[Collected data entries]
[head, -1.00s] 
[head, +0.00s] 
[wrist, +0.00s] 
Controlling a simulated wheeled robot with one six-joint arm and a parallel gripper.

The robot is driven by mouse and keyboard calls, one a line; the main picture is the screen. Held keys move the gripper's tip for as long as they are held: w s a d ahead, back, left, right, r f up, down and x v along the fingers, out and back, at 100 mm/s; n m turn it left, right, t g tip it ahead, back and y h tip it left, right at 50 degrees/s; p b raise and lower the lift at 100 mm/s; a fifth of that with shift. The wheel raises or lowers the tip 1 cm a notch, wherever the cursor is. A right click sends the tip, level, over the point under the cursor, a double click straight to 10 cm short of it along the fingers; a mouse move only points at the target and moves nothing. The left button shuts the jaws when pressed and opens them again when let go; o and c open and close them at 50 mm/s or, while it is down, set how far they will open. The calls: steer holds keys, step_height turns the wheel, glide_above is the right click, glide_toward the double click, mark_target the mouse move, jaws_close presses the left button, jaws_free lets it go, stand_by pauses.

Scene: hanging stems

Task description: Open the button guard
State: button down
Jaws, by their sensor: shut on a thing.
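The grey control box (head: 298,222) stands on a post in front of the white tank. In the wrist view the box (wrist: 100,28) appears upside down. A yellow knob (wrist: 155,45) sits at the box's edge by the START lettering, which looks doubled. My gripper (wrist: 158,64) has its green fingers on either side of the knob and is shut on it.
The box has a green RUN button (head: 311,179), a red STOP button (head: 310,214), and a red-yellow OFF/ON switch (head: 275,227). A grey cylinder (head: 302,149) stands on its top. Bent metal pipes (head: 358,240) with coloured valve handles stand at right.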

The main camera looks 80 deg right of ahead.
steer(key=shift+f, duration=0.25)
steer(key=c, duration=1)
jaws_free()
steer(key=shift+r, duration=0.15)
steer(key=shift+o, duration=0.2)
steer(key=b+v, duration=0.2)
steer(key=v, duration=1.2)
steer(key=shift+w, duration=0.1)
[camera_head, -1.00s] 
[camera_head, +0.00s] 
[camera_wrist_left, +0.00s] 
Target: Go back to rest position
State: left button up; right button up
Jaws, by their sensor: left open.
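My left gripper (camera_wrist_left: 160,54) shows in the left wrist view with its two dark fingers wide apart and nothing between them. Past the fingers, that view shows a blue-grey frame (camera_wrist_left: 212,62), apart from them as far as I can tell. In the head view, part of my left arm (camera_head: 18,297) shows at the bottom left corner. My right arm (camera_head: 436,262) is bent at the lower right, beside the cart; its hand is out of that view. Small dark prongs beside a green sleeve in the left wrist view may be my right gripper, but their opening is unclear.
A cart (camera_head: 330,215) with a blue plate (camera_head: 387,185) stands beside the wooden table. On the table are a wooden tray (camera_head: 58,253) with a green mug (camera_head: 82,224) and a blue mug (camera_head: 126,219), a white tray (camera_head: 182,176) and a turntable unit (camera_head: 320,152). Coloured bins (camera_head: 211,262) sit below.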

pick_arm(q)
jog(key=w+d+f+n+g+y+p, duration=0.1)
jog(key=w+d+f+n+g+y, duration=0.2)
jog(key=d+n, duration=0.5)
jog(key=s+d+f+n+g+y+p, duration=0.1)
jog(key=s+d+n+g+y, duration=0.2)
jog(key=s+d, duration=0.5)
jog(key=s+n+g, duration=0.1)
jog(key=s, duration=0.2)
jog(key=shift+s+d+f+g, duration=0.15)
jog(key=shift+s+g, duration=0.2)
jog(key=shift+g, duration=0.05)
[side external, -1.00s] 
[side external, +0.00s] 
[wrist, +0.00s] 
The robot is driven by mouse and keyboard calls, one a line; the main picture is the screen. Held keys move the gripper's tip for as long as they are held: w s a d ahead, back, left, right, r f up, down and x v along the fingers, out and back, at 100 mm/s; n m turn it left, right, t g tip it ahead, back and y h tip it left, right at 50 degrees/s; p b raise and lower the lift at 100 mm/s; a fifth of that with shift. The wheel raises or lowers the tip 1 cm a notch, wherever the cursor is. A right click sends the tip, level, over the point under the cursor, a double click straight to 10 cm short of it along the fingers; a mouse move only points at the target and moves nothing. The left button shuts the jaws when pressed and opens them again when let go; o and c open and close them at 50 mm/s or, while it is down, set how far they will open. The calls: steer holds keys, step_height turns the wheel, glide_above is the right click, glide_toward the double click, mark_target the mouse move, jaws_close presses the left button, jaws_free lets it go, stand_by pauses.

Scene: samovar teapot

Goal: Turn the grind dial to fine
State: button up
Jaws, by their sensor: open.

» **WHAT IS BEING ASKED**
Using the material above, reproduce exactly the line that contains "[side external, -1.00s]" and all lines after it through the last one, and only those.

» **SOLUTION TO THE PROBLEM**
[side external, -1.00s] 
[side external, +0.00s] 
[wrist, +0.00s] 
The robot is driven by mouse and keyboard calls, one a line; the main picture is the screen. Held keys move the gripper's tip for as long as they are held: w s a d ahead, back, left, right, r f up, down and x v along the fingers, out and back, at 100 mm/s; n m turn it left, right, t g tip it ahead, back and y h tip it left, right at 50 degrees/s; p b raise and lower the lift at 100 mm/s; a fifth of that with shift. The wheel raises or lowers the tip 1 cm a notch, wherever the cursor is. A right click sends the tip, level, over the point under the cursor, a double click straight to 10 cm short of it along the fingers; a mouse move only points at the target and moves nothing. The left button shuts the jaws when pressed and opens them again when let go; o and c open and close them at 50 mm/s or, while it is down, set how far they will open. The calls: steer holds keys, step_height turns the wheel, glide_above is the right click, glide_toward the double click, mark_target the mouse move, jaws_close presses the left button, jaws_free lets it go, stand_by pauses.

Scene: samovar teapot

Goal: Turn the grind dial to fine
State: button up
Jaws, by their sensor: open.

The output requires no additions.